## Task
Skip the pictures. Reproduce all other material exactly.

## Collected data
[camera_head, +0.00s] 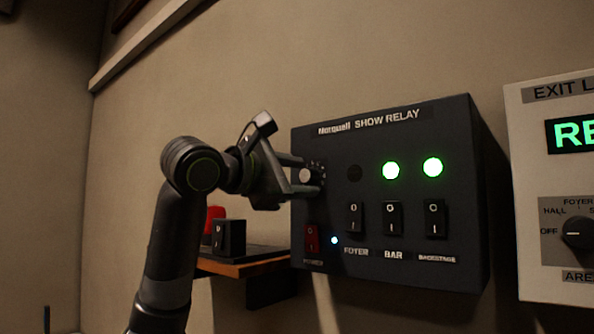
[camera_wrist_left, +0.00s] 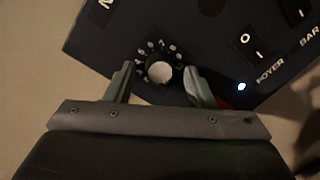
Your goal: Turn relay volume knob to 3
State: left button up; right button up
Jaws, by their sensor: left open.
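The relay volume knob (camera_head: 306,176) is a small round knob with a pale face on the left side of the dark Show Relay box (camera_head: 450,212). In the left wrist view the knob (camera_wrist_left: 159,72) has a ring of numbers around it, too small to read surely. My left gripper (camera_head: 300,176) is open at the box front, with one finger above the knob and one below it in the head view. In the wrist view its fingers (camera_wrist_left: 158,80) stand on both sides of the knob with gaps. The knob's pointer is not clear. My right gripper is not in view.
Below the knob is a red switch (camera_head: 311,238) beside a small lit lamp (camera_head: 334,240). A shelf (camera_head: 240,266) holds a dark switch block (camera_head: 230,238). A pale exit-light panel (camera_head: 545,270) is at right.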

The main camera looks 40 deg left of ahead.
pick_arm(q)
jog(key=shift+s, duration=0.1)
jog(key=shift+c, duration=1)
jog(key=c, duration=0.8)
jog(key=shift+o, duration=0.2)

## Answer to this exercise
[camera_head, +0.00s] 
[camera_wrist_left, +0.00s] 
Your goal: Turn relay volume knob to 3
State: left button up; right button up
Jaws, by their sensor: left open.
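The relay volume knob (camera_head: 306,176) is a small round knob with a pale face on the left side of the dark Show Relay box (camera_head: 450,212). In the left wrist view the knob (camera_wrist_left: 159,72) has a ring of numbers around it, too small to read surely. My left gripper (camera_head: 300,176) is open at the box front, with one finger above the knob and one below it in the head view. In the wrist view its fingers (camera_wrist_left: 158,80) stand on both sides of the knob with gaps. The knob's pointer is not clear. My right gripper is not in view.
Below the knob is a red switch (camera_head: 311,238) beside a small lit lamp (camera_head: 334,240). A shelf (camera_head: 240,266) holds a dark switch block (camera_head: 230,238). A pale exit-light panel (camera_head: 545,270) is at right.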

The main camera looks 40 deg left of ahead.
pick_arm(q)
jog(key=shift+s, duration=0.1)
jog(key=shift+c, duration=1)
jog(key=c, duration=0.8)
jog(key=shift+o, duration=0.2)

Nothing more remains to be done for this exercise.